**REQUEST:** Return all entries word for word, but drop any images.

**Tool calls from robot episodes:**
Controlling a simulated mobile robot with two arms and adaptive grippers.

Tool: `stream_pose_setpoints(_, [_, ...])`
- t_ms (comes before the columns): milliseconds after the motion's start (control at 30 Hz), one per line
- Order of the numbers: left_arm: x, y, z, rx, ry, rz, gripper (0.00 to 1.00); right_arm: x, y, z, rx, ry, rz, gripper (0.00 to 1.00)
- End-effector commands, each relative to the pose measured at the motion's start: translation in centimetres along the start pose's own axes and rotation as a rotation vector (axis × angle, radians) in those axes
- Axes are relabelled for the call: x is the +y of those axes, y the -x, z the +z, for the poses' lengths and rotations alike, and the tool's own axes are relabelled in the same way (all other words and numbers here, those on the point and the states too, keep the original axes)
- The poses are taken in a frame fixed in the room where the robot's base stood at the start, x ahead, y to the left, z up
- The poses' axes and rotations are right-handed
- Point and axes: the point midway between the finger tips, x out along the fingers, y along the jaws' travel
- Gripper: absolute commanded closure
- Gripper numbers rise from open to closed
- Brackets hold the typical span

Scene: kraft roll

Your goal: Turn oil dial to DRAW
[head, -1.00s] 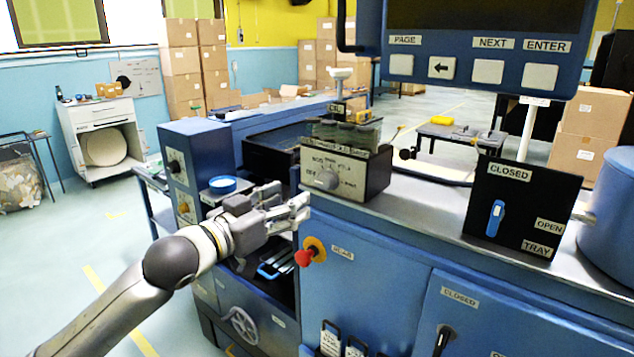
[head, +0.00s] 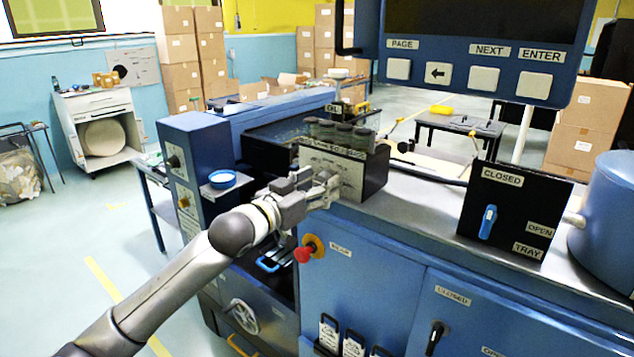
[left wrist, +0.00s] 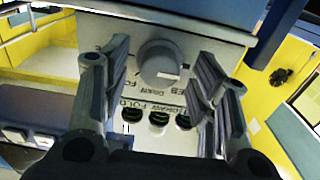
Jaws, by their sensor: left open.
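The oil dial is a round grey knob (left wrist: 160,62) on a pale labelled panel (left wrist: 125,25) in the left wrist view. The panel's words, among them DRAW and FOLD, appear upside down there. My left gripper (left wrist: 160,58) is open, with one finger on each side of the knob; I cannot tell whether they touch it. In the head view my left gripper (head: 324,184) is at the front of the black dial box (head: 375,172) and covers the knob. The knob's pointer setting is not clear. My right gripper is not in view.
A red knob (head: 304,254) juts out below my gripper. To the right are a black lever panel (head: 510,215) and a blue drum (head: 608,215).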

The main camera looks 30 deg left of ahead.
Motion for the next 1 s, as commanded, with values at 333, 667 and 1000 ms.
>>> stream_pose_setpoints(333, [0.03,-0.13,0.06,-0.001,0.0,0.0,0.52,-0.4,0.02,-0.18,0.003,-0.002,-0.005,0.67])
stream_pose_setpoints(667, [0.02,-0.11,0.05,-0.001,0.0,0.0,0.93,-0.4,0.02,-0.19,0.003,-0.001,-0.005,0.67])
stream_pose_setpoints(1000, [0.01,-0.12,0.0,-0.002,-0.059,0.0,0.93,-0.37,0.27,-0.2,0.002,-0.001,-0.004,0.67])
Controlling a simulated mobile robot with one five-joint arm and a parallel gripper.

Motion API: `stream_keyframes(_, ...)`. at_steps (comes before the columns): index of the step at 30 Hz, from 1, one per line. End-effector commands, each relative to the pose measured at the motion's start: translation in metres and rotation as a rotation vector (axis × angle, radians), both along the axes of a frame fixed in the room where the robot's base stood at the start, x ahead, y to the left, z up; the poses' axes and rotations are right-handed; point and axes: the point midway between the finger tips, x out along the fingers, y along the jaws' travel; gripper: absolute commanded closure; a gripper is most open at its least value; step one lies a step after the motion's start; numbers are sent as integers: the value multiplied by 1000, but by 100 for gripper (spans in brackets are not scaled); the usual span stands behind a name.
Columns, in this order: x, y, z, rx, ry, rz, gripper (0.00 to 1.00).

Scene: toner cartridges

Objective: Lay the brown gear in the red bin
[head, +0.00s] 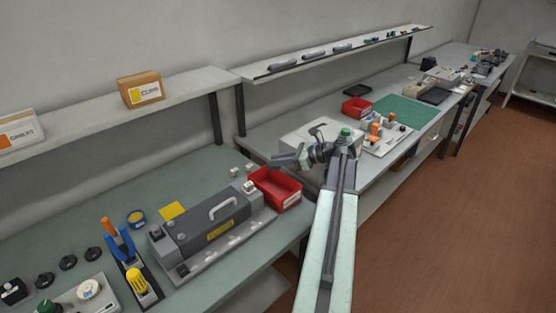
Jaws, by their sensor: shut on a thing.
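The near red bin (274,189) is an open box on the green-grey bench, just right of the dark grey machine. A small pale item is at its left edge. A second, smaller red bin (356,108) stands on the farther bench. My gripper (277,161) points left, above and beyond the near red bin in the picture. It is shut on a thing too small and dark to make out against the jaws. I cannot pick out a brown gear for certain anywhere in view.
The dark grey machine (208,232) with a handle sits left of the near bin. Small pale blocks (236,171) lie behind it. A white box (300,139) stands behind my gripper. A shelf (335,55) runs above the far bench. A green mat (408,110) lies there.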

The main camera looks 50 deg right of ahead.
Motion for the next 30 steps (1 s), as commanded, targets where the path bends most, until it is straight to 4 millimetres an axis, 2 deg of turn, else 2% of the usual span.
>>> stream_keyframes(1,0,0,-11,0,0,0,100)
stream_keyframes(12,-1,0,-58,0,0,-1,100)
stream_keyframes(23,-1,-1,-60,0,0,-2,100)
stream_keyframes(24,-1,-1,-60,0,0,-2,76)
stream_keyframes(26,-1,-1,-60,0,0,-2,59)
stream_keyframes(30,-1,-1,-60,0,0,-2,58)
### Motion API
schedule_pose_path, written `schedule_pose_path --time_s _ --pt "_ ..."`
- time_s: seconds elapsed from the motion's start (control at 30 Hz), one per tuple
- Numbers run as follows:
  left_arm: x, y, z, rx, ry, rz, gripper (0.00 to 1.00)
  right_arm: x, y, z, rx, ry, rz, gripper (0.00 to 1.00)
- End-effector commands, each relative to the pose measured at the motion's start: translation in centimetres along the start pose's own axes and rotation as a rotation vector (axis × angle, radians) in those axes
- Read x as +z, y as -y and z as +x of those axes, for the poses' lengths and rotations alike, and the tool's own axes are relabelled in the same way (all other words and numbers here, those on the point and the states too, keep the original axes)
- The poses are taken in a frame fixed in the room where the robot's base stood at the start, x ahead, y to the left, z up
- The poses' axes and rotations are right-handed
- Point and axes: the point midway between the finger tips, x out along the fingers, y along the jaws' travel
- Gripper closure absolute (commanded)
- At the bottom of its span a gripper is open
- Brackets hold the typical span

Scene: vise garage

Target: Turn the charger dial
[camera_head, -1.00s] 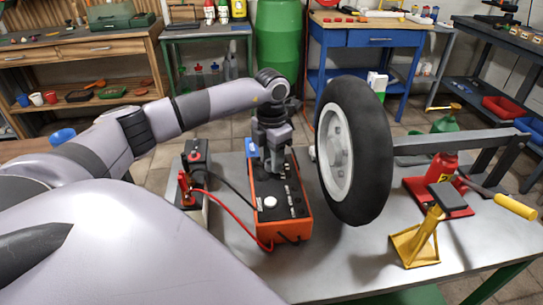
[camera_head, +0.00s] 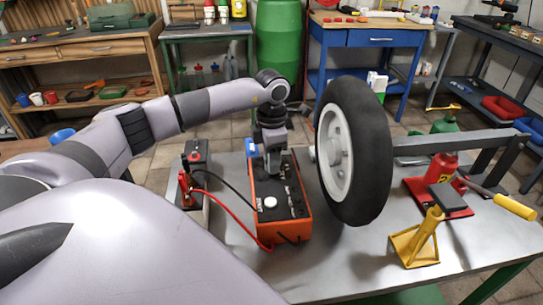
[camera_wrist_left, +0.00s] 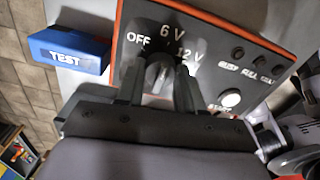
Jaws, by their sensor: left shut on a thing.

**RESULT OF THE EXERCISE:**
Controlling a simulated mobile robot with two arms and adaptive grippers.

Tool: `stream_pose_setpoints(_, [_, ...])`
- t_ms (comes before the columns): milliseconds after the motion's start (control at 30 Hz), one per line
- Order of the numbers: left_arm: x, y, z, rx, ry, rz, gripper (0.00 to 1.00); right_arm: x, y, z, rx, ry, rz, gripper (0.00 to 1.00)
- End-effector commands, each relative to the pose measured at the motion's start: translation in centimetres along the start pose's own axes and rotation as a rotation vector (axis × angle, radians) in those axes
- Axes are relabelled for the call: x is the +y of those axes, y the -x, z the +z, for the poses' lengths and rotations alike, and the tool's own axes are relabelled in the same way (all other words and numbers here, those on the point and the states too, keep the original axes)
- The poses are taken in a frame fixed in the room where the robot's base stood at the start, x ahead, y to the left, z up
- The poses' axes and rotations are right-handed
- Point and axes: the point midway between the finger tips, x out along the fingers, y along the jaws' travel
- Gripper: absolute commanded closure
- Gripper numbers rise from open to closed
- Brackets hold the typical span

Scene: kraft roll

Your goal: Turn oil dial to DRAW
[head, -1.00s] 
[head, +0.00s] 
[left wrist, +0.00s] 
Jaws, by their sensor: left open.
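The oil dial is a round grey knob (left wrist: 160,62) on a pale labelled panel (left wrist: 125,25) in the left wrist view. The panel's words, among them DRAW and FOLD, appear upside down there. My left gripper (left wrist: 160,58) is open, with one finger on each side of the knob; I cannot tell whether they touch it. In the head view my left gripper (head: 324,184) is at the front of the black dial box (head: 375,172) and covers the knob. The knob's pointer setting is not clear. My right gripper is not in view.
A red knob (head: 304,254) juts out below my gripper. To the right are a black lever panel (head: 510,215) and a blue drum (head: 608,215).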

The main camera looks 30 deg left of ahead.
Motion for the next 1 s, as commanded, with values at 333, 667 and 1000 ms.
>>> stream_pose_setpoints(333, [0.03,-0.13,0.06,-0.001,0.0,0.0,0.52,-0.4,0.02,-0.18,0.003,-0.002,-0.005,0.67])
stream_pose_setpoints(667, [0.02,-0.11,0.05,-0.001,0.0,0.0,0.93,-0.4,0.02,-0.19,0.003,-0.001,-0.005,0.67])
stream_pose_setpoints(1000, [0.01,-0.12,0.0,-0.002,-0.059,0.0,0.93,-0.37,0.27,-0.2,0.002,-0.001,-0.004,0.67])
Controlling a simulated mobile robot with one five-joint arm and a parallel gripper.

Motion API: `stream_keyframes(_, ...)`. at_steps (comes before the columns): index of the step at 30 Hz, from 1, one per line. End-effector commands, each relative to the pose measured at the motion's start: translation in metres and rotation as a rotation vector (axis × angle, radians), both along the axes of a frame fixed in the room where the robot's base stood at the start, x ahead, y to the left, z up; the poses' axes and rotations are right-handed; point and axes: the point midway between the finger tips, x out along the fingers, y along the jaws' travel; gripper: absolute commanded closure; a gripper is most open at its least value; step one lies a step after the motion's start; numbers are sent as integers: the value multiplied by 1000, but by 100 for gripper (spans in brackets are not scaled); the usual span stands behind a name.
Columns, in this order: x, y, z, rx, ry, rz, gripper (0.00 to 1.00).

Scene: toner cartridges

Objective: Lay the brown gear in the red bin
[head, +0.00s] 
Jaws, by their sensor: shut on a thing.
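The near red bin (274,189) is an open box on the green-grey bench, just right of the dark grey machine. A small pale item is at its left edge. A second, smaller red bin (356,108) stands on the farther bench. My gripper (277,161) points left, above and beyond the near red bin in the picture. It is shut on a thing too small and dark to make out against the jaws. I cannot pick out a brown gear for certain anywhere in view.
The dark grey machine (208,232) with a handle sits left of the near bin. Small pale blocks (236,171) lie behind it. A white box (300,139) stands behind my gripper. A shelf (335,55) runs above the far bench. A green mat (408,110) lies there.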

The main camera looks 50 deg right of ahead.
Motion for the next 30 steps (1 s), as commanded, targets where the path bends most, until it is straight to 4 millimetres an axis, 2 deg of turn, else 2% of the usual span.
>>> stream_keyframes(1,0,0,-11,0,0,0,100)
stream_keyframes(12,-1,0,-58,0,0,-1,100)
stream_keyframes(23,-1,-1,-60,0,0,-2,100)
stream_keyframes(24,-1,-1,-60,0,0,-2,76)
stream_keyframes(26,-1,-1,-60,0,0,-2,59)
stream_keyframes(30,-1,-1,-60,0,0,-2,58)
### Motion API
schedule_pose_path, written `schedule_pose_path --time_s _ --pt "_ ..."`
- time_s: seconds elapsed from the motion's start (control at 30 Hz), one per tuple
- Numbers run as follows:
  left_arm: x, y, z, rx, ry, rz, gripper (0.00 to 1.00)
  right_arm: x, y, z, rx, ry, rz, gripper (0.00 to 1.00)
- End-effector commands, each relative to the pose measured at the motion's start: translation in centimetres along the start pose's own axes and rotation as a rotation vector (axis × angle, radians) in those axes
- Read x as +z, y as -y and z as +x of those axes, for the poses' lengths and rotations alike, and the tool's own axes are relabelled in the same way (all other words and numbers here, those on the point and the states too, keep the original axes)
- The poses are taken in a frame fixed in the room where the robot's base stood at the start, x ahead, y to the left, z up
- The poses' axes and rotations are right-handed
- Point and axes: the point midway between the finger tips, x out along the fingers, y along the jaws' travel
- Gripper closure absolute (commanded)
- At the bottom of its span a gripper is open
- Brackets hold the typical span

Scene: vise garage

Target: Turn the charger dial
[camera_head, -1.00s] 
[camera_head, +0.00s] 
[camera_wrist_left, +0.00s] 
Jaws, by their sensor: left shut on a thing.

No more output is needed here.